Ahora que, merced a los fallos de las altas cortes, las entidades territoriales están llamadas a asumir nuevas competencias, las mismas no están preparadas para ejercerlas, por lo que es menester desarrollar capacidades y competencias técnicas para que de esta manera cuenten con mayores y mejores elementos de juicio en la toma de decisiones atinentes a la actividad extractiva. No todo se puede reducir a la convocatoria de consultas populares sin que medie siquiera la deliberación y el debate por parte de sus órganos colegiados (asambleas y concejos), amén de las organizaciones sociales y gremiales. Para ello se requiere un replanteamiento de la gobernanza de los recursos naturales, que pasa por un fortalecimiento de su arquitectura institucional y funcional.
Después de estas providencias de las altas cortes el escenario es otro, pues dejan sin piso las demandas reiteradas contra los actos administrativos proferidos por los alcaldes para convocar las consultas populares, los cuales dieron lugar incluso a investigaciones disciplinarias a varios alcaldes. Detrás de Cajamarca vienen en camino una docena de consultas similares más, amén de las que están en ciernes contra la industria petrolera y el sector eléctrico, con los mismos argumentos. Ahora la discusión se centra, no en la competencia para excluir la actividad minera en todo o parte de su territorio, sino en dos aspectos primordiales, el alcance de la decisión que se toma a través de dichas consultas y la conveniencia de que la política pública en materia minera se defina a través de las urnas. Y, desde luego, la gran preocupación que invade a la industria minera y no sólo a esta sino también a los demás sectores es que con esos cambios súbitos de jurisprudencia, que atentan contra la seguridad jurídica, sumados a la incertidumbre que comportan dichas consultas, pueden conducir a la parálisis de la actividad productiva y a ahuyentar la inversión.

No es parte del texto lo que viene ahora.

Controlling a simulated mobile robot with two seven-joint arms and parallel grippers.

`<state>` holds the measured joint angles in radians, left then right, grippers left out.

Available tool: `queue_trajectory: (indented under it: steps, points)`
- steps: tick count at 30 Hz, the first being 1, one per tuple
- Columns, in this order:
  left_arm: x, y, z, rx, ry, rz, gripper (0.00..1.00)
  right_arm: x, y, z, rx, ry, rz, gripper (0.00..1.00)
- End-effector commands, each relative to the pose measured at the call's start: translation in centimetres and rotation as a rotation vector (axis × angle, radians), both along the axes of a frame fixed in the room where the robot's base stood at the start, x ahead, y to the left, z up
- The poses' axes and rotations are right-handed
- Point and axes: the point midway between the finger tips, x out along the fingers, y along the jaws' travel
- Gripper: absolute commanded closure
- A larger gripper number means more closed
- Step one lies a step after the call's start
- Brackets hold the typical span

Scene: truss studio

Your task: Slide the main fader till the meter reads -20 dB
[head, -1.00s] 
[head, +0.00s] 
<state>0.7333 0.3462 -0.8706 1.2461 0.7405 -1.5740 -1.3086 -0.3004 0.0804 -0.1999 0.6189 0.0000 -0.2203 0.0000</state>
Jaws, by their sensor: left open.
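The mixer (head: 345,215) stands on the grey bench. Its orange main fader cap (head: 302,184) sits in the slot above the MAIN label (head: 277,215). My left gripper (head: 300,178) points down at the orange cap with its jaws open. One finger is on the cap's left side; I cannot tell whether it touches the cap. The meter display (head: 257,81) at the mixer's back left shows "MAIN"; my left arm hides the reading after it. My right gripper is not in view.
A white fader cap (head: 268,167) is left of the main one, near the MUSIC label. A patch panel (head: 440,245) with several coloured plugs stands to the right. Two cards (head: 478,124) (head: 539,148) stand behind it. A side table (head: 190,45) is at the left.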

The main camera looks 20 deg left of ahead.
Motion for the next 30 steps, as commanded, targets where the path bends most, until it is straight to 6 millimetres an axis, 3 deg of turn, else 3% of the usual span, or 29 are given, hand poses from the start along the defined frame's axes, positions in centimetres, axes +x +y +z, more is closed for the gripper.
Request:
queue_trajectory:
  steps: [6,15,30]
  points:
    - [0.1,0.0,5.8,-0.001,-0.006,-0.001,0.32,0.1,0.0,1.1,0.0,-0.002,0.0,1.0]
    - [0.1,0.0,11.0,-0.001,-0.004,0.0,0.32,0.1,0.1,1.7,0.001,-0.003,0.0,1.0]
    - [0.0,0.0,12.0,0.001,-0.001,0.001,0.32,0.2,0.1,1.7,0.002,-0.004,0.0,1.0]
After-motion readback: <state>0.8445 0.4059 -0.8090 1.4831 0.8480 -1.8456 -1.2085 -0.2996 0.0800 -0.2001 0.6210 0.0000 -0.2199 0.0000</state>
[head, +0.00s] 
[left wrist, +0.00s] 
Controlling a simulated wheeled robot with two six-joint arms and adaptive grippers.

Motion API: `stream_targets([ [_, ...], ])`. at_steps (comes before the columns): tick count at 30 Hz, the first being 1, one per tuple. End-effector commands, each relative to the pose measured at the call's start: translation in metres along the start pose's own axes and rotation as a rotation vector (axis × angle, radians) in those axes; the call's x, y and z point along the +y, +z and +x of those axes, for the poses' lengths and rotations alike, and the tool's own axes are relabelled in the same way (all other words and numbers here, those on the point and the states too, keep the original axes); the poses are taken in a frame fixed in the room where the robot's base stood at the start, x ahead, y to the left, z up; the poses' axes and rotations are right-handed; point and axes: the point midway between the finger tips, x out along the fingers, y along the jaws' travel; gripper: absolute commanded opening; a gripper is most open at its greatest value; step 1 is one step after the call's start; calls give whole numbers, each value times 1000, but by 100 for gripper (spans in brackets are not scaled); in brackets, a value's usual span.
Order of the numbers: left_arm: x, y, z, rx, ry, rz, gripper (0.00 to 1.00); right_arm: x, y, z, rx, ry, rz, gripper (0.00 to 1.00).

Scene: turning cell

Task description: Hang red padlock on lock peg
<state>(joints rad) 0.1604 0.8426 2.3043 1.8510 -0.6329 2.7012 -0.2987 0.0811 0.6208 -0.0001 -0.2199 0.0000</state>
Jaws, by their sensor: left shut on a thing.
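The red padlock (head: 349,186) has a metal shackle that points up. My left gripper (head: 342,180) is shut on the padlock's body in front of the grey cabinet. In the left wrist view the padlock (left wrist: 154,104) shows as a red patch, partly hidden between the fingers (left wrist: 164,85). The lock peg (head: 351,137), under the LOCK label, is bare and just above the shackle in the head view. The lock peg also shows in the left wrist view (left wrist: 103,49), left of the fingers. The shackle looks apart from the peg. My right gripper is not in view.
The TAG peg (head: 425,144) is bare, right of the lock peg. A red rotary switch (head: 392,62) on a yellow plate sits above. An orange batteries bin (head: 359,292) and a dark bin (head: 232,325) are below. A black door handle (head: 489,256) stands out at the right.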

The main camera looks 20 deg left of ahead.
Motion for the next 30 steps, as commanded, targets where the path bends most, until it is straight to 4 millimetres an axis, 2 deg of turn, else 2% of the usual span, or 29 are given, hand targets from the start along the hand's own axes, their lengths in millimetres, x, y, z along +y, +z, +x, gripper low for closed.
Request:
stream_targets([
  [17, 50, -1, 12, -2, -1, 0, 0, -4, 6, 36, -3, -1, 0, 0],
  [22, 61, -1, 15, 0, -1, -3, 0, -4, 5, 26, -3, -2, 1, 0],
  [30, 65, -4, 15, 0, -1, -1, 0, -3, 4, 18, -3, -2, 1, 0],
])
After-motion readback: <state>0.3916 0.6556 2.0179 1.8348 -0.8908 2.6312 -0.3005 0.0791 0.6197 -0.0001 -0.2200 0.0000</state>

Es a todas luces inconveniente supeditar la actividad minera o cualquier otra a consultas cuyos resultados no admiten término medio ni matices, o es blanco o es negro. De allí que compartamos con El Espectador su consideración en el sentido que “la consulta niega cualquier minería, incluso la que pueda elaborarse de manera sostenible”. Ello lleva a posiciones extremas que no le hacen bien al país, porque no permiten el discernimiento. Mientras la minería formal debe cumplir con las estipulaciones de Ley y se ha de ceñir a las normas legales, particularmente aquellas que protegen el medioambiente, la extracción ilícita del mineral está fuera de control, empezando porque al no tener un título que la ampare escapa al radar de la autoridad minera.
No se puede perder de vista lo que representa el sector minero para la economía nacional, 2.1% del PIB, que le ha reportado a las finanzas públicas en el último lustro ingresos por $8 billones, que emplea directamente 350 mil personas, pero que si se suman los puestos de trabajo generados en toda la cadena estamos hablando de más de un millón de personas las que dependen de esta actividad. Esta actividad ocupa sólo 4.4 millones de hectáreas, el 3.8% de las 114 millones de hectáreas con las que cuenta Colombia, de las cuales sólo 2.2 millones están en explotación y a duras penas 500 mil hectáreas están siendo intervenidas. Es de anotar que el 50% de la totalidad de los títulos otorgados por la autoridad minera corresponden a materiales de construcción, los cuales son extraídos por la pequeña y mediana minería.